Iconography in the Atlantic Rain Forest

By Mary Lowell on February 12, 2013

We at Hexaemeron celebrated our tenth anniversary almost 5000 miles from home base. Returning from an iconography workshop we held in the Atlantic Rain Forest of Brazil, January 19 to 26, we had time to reflect on our past and future: it seems like only yesterday when we started in 2003 with 30 students. And the future? We reach approximately seventy-five new students each year and we continue to add more offerings to fill out the curriculum of ecclesial arts. In October 2012 of  we added embroidery with Olga Fishchuk from Kiev as our instructor. In May of 2013 we will begin classes in carving with the Orthodox Arts Journal’s own Jonathan Pageau from Montreal. Looking even further ahead, we plan to add mosaic arts in 2014.

But for now, everyone wants to know, “How was Brazil?”

On the bridge into the rainforest.

The setting was remote, about an hour drive south of São Paulo and another 20-minute drive into the mountains surrounding the little village of Juquitiba. On our first walk in the Atlantic Rain Forest, our guide pointed to pink lichen on the trees and noted that it is one of the bio-indicators of pure air quality. The air was velvet. We barely needed lungs to take in its oxygen-rich load from the giant Araucarla trees. Unlike what we expected, the temperature and humidity were consistently comfortable for summertime in Brazil. And the people epitomized all the “g” adjectives: gracious, generous, gregarious, and above all, grateful.

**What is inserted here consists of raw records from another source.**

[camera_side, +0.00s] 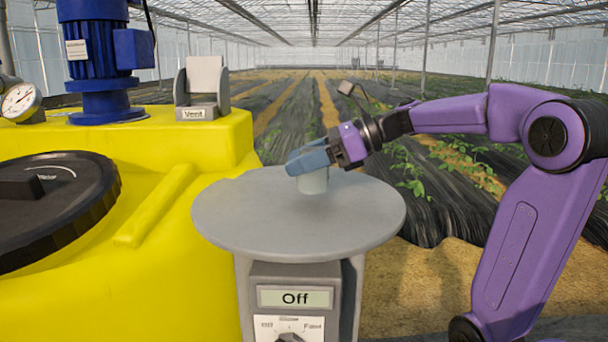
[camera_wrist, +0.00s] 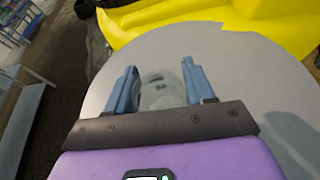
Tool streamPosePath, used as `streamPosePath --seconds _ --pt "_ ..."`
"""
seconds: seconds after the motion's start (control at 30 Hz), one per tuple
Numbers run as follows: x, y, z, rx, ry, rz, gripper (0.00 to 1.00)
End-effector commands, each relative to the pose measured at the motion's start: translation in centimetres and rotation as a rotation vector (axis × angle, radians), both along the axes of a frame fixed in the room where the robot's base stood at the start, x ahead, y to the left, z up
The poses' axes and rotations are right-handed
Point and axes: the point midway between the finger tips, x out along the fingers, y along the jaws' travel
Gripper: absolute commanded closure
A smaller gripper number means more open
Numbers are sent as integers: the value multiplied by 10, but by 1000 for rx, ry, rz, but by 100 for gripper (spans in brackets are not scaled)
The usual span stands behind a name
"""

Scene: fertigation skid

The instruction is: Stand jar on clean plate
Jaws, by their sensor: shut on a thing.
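The jar (camera_side: 313,183) is a small pale grey-green cylinder, upright over the round grey plate (camera_side: 300,230). My gripper (camera_side: 308,160) comes in from the right with its blue-grey fingers shut on the jar's upper part. In the wrist view the jar (camera_wrist: 161,92) shows between the two fingers (camera_wrist: 160,85), with the plate (camera_wrist: 240,75) behind it. The jar's base is at or just above the plate's surface; I cannot tell whether it touches. The fingers hide part of the jar.
A stand with an "Off" display (camera_side: 295,298) is under the plate. A yellow tank (camera_side: 150,230) with a black lid (camera_side: 50,205), a blue motor (camera_side: 100,60) and a grey "Vent" part (camera_side: 202,90) stands left. The plate's front is clear.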

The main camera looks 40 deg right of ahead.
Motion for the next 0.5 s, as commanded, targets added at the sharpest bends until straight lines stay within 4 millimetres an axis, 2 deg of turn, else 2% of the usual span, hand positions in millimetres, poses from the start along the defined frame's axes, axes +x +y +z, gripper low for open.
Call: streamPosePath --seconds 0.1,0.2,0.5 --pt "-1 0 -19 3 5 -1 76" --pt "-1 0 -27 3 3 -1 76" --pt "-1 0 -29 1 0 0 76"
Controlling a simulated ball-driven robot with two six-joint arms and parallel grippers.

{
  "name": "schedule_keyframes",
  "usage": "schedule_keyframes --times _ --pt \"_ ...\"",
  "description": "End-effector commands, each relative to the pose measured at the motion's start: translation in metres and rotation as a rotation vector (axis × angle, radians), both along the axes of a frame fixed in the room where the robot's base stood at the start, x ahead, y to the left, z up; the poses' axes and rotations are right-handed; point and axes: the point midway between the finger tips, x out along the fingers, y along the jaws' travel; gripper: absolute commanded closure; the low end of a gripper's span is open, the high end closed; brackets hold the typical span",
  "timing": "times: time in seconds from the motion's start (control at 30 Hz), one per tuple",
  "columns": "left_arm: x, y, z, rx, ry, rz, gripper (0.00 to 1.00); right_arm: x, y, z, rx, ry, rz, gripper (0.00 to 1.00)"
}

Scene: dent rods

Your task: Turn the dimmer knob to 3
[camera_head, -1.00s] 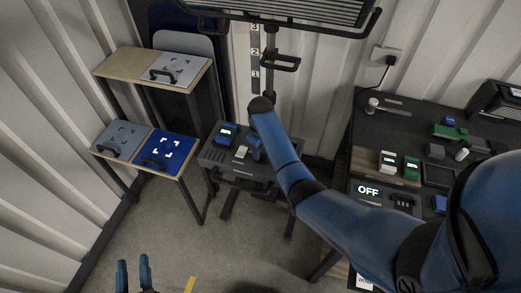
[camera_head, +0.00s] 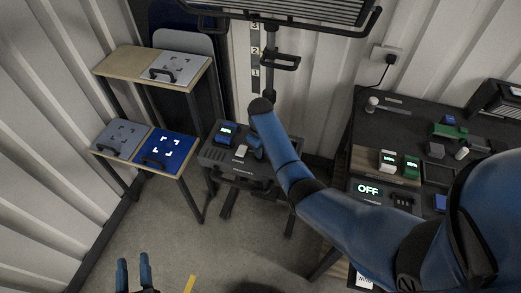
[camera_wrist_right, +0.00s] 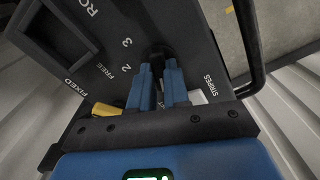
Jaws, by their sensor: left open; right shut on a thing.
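The dimmer knob (camera_wrist_right: 158,52) is a dark round knob on a dark control box (camera_head: 215,157). The printed marks 2 and 3 stand beside it in the right wrist view. My right gripper (camera_wrist_right: 159,72) is shut on the knob, its two blue fingers reaching to either side of it. The knob's pointer is hidden, so its setting cannot be read. In the head view my right gripper (camera_head: 256,147) is at the right part of the box and covers the knob. My left gripper (camera_head: 134,270) is open and empty over the floor at the bottom left.
Shelves with panels (camera_head: 166,149) stand to the left. A dark bench (camera_head: 405,113) with several devices and an OFF display (camera_head: 368,189) is at right.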

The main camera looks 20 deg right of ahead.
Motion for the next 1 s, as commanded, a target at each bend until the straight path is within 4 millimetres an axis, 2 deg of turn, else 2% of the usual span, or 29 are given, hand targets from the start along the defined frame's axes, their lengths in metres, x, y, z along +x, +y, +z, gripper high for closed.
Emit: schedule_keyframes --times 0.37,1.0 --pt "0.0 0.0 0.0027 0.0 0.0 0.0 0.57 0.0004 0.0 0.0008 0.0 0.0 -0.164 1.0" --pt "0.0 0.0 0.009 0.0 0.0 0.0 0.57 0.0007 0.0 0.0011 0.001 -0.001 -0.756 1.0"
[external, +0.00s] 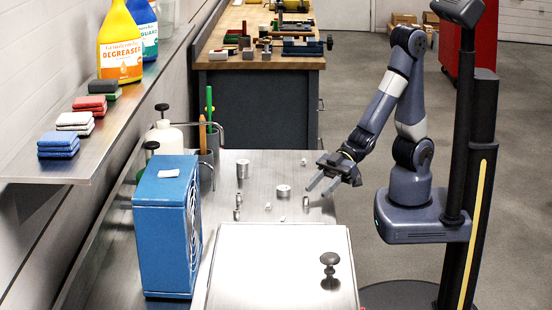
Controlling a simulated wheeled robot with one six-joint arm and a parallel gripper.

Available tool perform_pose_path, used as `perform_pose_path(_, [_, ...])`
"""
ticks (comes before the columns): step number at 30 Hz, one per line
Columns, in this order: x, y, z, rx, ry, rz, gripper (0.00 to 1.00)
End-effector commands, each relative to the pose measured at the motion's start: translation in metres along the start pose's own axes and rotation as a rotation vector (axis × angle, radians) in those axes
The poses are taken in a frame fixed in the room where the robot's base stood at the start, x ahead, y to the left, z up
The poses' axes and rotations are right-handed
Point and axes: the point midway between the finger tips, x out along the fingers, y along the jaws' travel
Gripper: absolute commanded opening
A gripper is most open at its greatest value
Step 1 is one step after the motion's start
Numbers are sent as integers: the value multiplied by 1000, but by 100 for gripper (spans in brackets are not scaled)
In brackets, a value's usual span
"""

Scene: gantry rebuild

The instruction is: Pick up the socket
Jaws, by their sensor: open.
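Several small silvery metal pieces of different sizes stand on the steel bench. A wide, short cylinder (283,191) and a taller cylinder (242,168) look socket-like. Smaller pieces include an upright one (238,200) and another (305,202) near my gripper. I cannot tell which piece is the socket. My gripper (317,188) is open and reaches in over the right edge of the bench, fingers pointing left and down. Nothing shows between its fingers. It is right of the wide cylinder and apart from it.
A blue box-shaped unit (165,225) stands on the bench's left. A steel lid with a dark knob (330,259) covers the front. A pen holder (208,150) and white bottle (165,137) stand at the back left. A shelf (95,155) with bottles and sponges runs along the wall.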

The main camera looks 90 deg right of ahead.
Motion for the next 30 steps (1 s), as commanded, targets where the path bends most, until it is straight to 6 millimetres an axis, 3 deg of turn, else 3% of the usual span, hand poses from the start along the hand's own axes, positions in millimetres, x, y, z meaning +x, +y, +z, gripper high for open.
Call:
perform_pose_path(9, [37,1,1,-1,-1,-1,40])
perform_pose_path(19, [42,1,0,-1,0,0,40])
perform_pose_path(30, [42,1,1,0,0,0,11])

Ksenia and students on the first day.

Of the 17 students who participated in the course, all but five spoke some English. Keep in mind that Russian is the mother tongue of our teachers Ksenia Pokrovsky and Anna Gouriev. Added to that, we not only had students from Brazil where the official language is Portuguese but also students from other South American countries like Argentina and Chile where Spanish predominates. The technical nature of the course as well as the inherent theological aspects of iconography made it necessary to work through an interpreter. Our interpreter, thankfully, was a long-time student of Ksenia’s who joined us from Uruguay. Because of Alicia’s previous work with Ksenia, she is literate in the terms and processes of icon painting. But Alicia speaks Spanish, limited English, and no Portuguese. It was a challenge for all!

Alicia, our interpreter.

An entire chapter could be devoted to the food and to our [g]lorious, [g]ifted cooks, João Pedro and his mother Isabella. João Pedro was also one of our most enthusiastic iconography students as well as an opera aficionado who could belt out a Puccini aria like Pavarotti’s understudy. Many others helped with baking fresh bread, making passion fruit pudding, and shopping the market each morning for fresh mangos, papaya, caju, guava, grapefruit, pineapple, various melons and varieties of bananas, and fruits we had never heard of. Every meal was a work of art!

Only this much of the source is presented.